While it was facing wage escalation issues similar to others, it said its overhead base was relatively small.
Wage and cost inflation had started feeding through the business since the end of the first quarter, with management maintaining a "close watch" on them.
"The last two years have been very challenging, yet I am pleased to have delivered growth in the business over the period," said chief executive officer John Wood.
"I have always maintained that reactivating all the assets and moving along the growth to profit curve is effectively a five-year journey and we are now in year three.

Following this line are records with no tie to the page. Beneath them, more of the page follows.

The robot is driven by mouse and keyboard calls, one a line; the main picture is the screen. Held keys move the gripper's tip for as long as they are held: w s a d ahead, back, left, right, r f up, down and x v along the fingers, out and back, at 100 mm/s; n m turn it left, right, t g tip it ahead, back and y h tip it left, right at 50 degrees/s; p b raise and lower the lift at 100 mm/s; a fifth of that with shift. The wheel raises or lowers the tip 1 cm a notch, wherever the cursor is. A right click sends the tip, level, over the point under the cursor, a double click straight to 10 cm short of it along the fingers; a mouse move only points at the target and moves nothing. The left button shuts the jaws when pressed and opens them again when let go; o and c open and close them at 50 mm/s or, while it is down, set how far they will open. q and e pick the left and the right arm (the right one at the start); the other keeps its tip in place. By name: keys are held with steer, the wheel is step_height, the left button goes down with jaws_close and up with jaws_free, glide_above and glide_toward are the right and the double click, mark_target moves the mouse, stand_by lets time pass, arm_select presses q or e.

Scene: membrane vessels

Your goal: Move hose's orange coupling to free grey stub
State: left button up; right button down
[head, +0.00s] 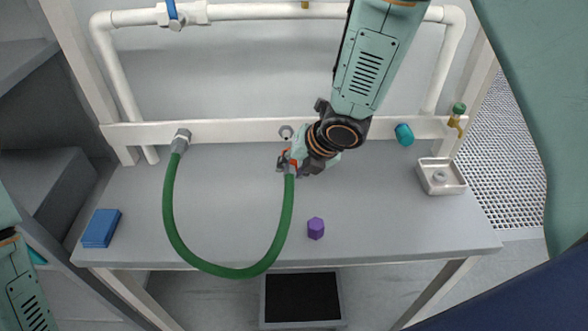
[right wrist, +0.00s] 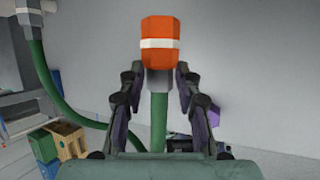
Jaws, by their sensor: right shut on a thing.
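The green hose (head: 176,215) hangs in a loop over the grey bench, its left end on a grey fitting (head: 181,141) on the white rail. Its orange coupling (right wrist: 160,45), with a white band, points up in the right wrist view. My right gripper (right wrist: 160,78) is shut on the grey collar just below the orange part. In the head view my right gripper (head: 288,164) hides most of the coupling. A grey stub (head: 286,132) on the rail shows bare just above and behind the gripper; the coupling appears apart from it. My left gripper is out of view.
A teal cap (head: 404,134) sits on the rail to the right, near a small brass tap with a green knob (head: 458,109). A white square tray (head: 441,176), a purple hexagonal piece (head: 316,228) and a blue box (head: 101,228) stand on the bench. The middle is mostly clear.

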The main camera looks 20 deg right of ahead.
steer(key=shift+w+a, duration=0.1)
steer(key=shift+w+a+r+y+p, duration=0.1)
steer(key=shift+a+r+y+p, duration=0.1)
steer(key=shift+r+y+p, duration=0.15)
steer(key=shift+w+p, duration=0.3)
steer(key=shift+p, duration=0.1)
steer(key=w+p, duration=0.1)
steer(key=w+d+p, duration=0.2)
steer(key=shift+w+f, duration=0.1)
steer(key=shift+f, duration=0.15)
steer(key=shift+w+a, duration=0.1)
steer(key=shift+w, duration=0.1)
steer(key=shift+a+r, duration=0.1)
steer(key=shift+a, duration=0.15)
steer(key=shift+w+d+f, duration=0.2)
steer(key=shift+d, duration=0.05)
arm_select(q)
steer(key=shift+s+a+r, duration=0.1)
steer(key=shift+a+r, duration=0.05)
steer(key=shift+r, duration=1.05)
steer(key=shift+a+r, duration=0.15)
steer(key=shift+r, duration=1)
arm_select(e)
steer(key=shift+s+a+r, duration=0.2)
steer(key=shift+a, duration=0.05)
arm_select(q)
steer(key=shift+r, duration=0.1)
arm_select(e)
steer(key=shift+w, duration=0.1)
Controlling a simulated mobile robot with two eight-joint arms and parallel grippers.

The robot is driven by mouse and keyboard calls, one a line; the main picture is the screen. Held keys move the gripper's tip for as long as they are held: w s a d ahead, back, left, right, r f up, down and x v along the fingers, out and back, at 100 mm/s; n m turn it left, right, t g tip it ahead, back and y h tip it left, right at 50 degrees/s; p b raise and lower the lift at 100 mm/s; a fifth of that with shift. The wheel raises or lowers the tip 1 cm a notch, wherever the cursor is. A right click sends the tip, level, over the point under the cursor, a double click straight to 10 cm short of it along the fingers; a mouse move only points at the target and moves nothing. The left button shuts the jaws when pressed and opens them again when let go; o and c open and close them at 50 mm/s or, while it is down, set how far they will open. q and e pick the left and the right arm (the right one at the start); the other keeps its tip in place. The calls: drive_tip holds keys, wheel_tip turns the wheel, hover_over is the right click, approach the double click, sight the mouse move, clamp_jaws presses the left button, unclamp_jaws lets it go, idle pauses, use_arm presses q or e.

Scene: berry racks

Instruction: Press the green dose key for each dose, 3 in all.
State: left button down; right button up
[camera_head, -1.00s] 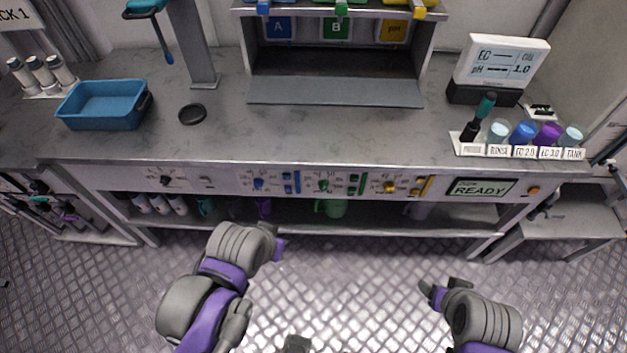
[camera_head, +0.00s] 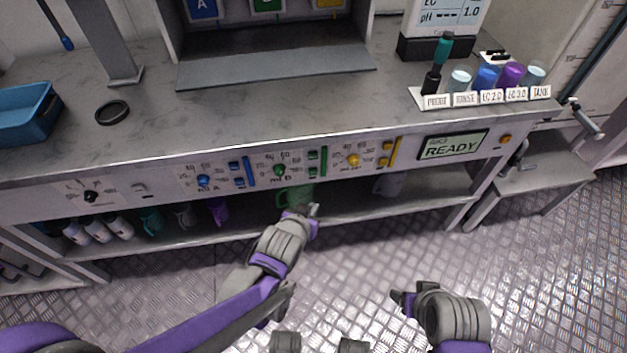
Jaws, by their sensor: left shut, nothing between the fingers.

"Whilst we appear to be battling the next global crisis as soon as the previous one has ended, I am certain that our strategic presence and work in the sunrise sectors of defence and renewables will be increasingly valuable."
Wood said all of the company's five markets were "key", allowing for a healthy mix and diversity of contracts within the overall portfolio and distribution of its capital cost base across the sectors.
"This dynamic should reduce the overall cost of bidding for projects and help us win the more price sensitive ones.
"As we ramp up, our focus remains on converting opportunities into a contracted backlog whilst at the same time keeping a close eye on costs.
"The key focus is to contract for projects as quickly as possible to get to a critical mass where revenues and associated margins more than cover our maturing cost base."
At 0921 BST, shares in Harland & Wolff Group Holdings were down 8.27% at 13.53p.